Write out each line in which the string "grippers" is present.
====== Listing ======
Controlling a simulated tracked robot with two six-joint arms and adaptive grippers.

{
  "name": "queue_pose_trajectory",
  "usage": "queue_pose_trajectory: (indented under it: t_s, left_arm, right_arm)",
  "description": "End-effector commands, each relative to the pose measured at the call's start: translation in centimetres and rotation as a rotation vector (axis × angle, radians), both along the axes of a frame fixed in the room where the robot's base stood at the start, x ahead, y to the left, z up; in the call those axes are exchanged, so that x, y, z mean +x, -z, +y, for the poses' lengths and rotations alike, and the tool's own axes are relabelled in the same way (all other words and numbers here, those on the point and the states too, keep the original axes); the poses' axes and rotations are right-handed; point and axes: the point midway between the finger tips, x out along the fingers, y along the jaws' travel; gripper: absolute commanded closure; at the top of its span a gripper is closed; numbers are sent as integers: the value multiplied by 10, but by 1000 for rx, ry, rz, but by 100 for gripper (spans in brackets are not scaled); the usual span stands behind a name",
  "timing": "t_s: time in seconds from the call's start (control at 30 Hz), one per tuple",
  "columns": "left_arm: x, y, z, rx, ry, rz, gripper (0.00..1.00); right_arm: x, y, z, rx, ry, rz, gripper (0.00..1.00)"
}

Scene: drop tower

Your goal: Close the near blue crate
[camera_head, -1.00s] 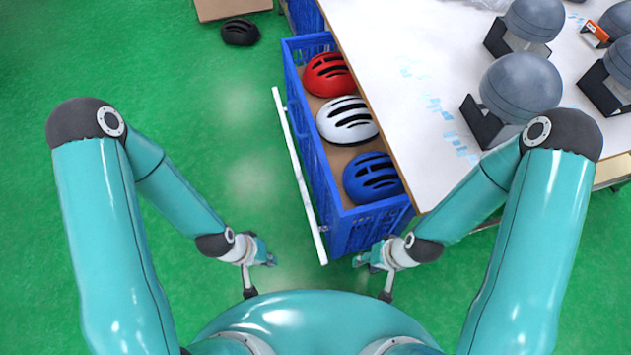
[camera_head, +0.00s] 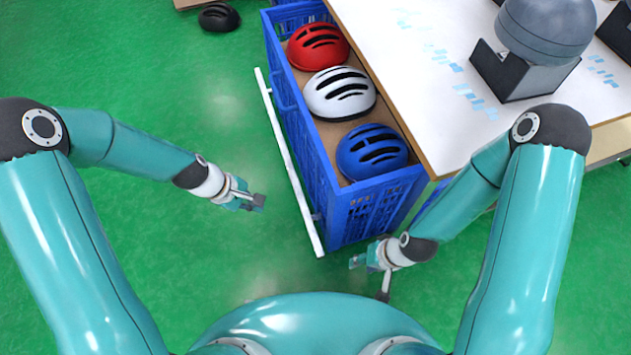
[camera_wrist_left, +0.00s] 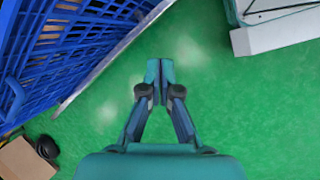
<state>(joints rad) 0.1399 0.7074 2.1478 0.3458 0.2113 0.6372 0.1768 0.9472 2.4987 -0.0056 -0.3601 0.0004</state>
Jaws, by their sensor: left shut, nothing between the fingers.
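The near blue crate (camera_head: 300,118) stands out from under the table's left edge, with its top uncovered. It holds a red helmet (camera_head: 318,46), a white helmet (camera_head: 339,93) and a blue helmet (camera_head: 372,151). A long white bar (camera_head: 287,160) runs along its outer left side. My left gripper (camera_head: 260,202) is left of this bar, apart from it, shut and empty. In the left wrist view the shut fingers (camera_wrist_left: 160,70) are over green floor, with the crate (camera_wrist_left: 65,60) at upper left. My right gripper (camera_head: 355,262) is just below the crate's near end; its finger gap is unclear.
The white table (camera_head: 410,70) lies right of the crate and carries a grey dome on a dark stand (camera_head: 540,35). A black helmet (camera_head: 219,17) lies on the floor at the upper left, beside a cardboard box (camera_wrist_left: 24,160). The green floor left of the crate is free.

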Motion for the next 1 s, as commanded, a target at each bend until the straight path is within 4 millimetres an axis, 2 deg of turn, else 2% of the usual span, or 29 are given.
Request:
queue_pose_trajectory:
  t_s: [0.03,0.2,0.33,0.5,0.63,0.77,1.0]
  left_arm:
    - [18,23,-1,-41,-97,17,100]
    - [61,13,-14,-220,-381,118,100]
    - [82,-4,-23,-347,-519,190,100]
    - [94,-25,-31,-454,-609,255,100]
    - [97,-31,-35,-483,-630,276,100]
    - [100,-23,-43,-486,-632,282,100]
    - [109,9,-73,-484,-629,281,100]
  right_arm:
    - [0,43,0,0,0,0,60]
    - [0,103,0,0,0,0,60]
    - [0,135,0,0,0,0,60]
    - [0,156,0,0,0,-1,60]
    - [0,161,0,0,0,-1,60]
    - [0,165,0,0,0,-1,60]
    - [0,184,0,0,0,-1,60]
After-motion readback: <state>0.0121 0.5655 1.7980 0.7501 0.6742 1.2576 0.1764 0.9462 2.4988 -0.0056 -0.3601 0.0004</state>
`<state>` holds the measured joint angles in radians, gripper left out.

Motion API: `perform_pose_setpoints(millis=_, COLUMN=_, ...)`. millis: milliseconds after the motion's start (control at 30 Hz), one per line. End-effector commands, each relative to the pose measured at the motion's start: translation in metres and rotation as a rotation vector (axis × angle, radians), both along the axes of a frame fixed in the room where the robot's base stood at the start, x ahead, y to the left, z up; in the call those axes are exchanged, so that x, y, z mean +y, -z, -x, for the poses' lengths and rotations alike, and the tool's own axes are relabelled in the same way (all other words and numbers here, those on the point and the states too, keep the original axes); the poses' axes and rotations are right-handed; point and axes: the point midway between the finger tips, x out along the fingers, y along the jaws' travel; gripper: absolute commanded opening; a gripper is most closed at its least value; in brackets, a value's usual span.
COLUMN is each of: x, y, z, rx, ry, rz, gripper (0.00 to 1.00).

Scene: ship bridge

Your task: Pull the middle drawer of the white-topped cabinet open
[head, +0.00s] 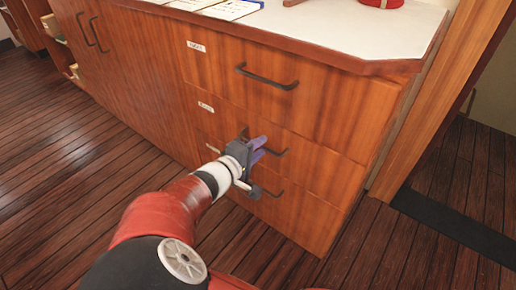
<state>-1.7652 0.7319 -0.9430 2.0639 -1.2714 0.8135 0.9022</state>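The white-topped cabinet (340,28) has three wooden drawers with dark bar handles. The middle drawer (318,160) looks shut, its front flush with the others. Its dark handle (279,153) shows at both ends; its middle is hidden behind my gripper. My gripper (259,149) is at this handle, with two purple fingers spread apart and pointing at the drawer front. I cannot tell whether the bar lies between the fingers or whether they touch it. The top drawer (315,98) and bottom drawer (300,212) are also shut.
Papers (232,8) and a red object (381,3) lie on the white top. Cabinet doors (120,70) are to the left. A wooden door frame (430,110) and a dark threshold strip (455,228) are to the right. The plank floor (60,200) in front is clear.

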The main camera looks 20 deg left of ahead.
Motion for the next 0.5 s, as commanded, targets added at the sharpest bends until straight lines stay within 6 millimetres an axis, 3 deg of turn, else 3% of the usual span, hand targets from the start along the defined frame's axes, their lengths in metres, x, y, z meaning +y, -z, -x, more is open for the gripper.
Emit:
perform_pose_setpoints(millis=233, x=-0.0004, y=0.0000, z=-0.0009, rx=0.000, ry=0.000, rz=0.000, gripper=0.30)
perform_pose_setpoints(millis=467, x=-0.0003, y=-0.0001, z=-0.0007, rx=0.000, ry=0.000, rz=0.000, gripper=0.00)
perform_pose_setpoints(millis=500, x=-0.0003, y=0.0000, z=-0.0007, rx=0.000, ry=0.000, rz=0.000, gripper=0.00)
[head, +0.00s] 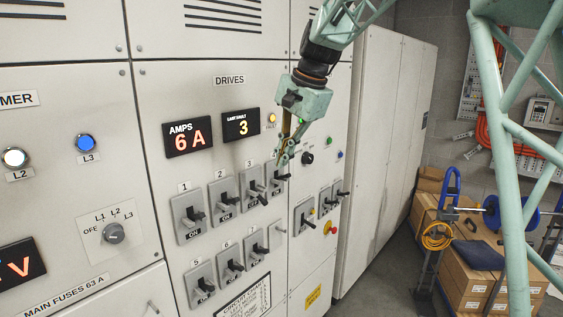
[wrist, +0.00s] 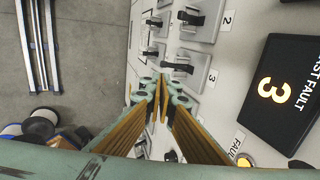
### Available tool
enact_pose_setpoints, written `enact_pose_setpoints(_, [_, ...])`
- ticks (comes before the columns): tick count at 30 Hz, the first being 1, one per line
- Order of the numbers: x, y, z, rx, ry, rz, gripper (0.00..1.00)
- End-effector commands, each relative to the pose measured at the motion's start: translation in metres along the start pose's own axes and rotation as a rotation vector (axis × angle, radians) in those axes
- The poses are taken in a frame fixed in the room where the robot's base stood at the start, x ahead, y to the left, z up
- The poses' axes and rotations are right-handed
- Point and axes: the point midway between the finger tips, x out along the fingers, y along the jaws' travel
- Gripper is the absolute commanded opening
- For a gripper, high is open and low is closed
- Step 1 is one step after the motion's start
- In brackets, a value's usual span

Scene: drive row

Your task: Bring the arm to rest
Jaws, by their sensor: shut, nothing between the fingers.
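My gripper (head: 283,158) hangs from the arm in front of the grey DRIVES panel (head: 150,90), fingers pointing down. In the head view its tips overlap the switch at the right end of the upper row (head: 277,175). I cannot tell whether they touch it. In the wrist view my gripper (wrist: 160,84) has its fingertips together with nothing between them. The switch by label 3 (wrist: 182,68) lies just beyond the tips in that view. The switch by label 2 (wrist: 192,20) is above it.
An AMPS display (head: 188,134) reads 6 A; a LAST FAULT display (head: 241,125) reads 3. A lower row of switches (head: 230,263) and a red knob (head: 330,228) sit below. Cardboard boxes (head: 480,265) stand at right. Open floor (head: 385,265) lies between boxes and cabinets.

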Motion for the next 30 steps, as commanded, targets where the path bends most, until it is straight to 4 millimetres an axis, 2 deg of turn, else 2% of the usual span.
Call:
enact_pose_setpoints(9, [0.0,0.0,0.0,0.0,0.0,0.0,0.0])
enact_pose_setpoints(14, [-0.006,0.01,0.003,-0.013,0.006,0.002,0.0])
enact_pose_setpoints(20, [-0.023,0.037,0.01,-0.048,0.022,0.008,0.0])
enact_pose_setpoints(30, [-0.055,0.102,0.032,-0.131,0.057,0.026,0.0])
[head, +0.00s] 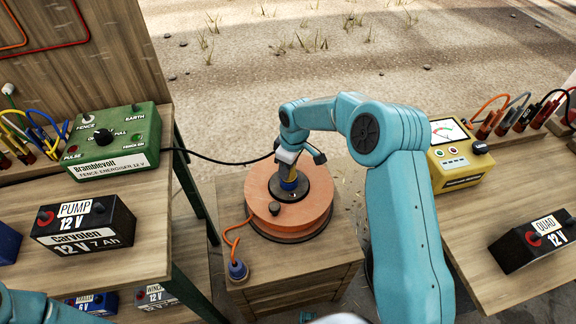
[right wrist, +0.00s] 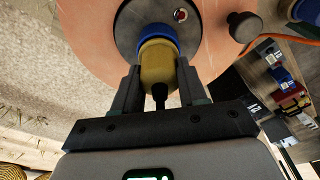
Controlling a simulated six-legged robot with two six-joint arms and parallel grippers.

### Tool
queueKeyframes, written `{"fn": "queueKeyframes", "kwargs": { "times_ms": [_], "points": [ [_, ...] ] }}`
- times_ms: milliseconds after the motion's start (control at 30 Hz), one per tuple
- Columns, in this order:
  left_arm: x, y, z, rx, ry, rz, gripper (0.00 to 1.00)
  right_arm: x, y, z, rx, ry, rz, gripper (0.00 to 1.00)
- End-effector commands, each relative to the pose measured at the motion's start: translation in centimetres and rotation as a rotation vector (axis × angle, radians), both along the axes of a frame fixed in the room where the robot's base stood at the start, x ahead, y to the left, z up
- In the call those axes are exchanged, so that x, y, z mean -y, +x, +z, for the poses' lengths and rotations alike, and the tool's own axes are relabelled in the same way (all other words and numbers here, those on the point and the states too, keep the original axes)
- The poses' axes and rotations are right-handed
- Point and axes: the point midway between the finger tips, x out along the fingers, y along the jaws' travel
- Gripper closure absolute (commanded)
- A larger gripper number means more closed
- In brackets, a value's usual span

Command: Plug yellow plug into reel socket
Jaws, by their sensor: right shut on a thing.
======
» Written solution
Controlling a simulated tracked robot with two six-joint arms and adaptive grippers.
Controlling a simulated six-legged robot with two six-joint arms and parallel grippers.

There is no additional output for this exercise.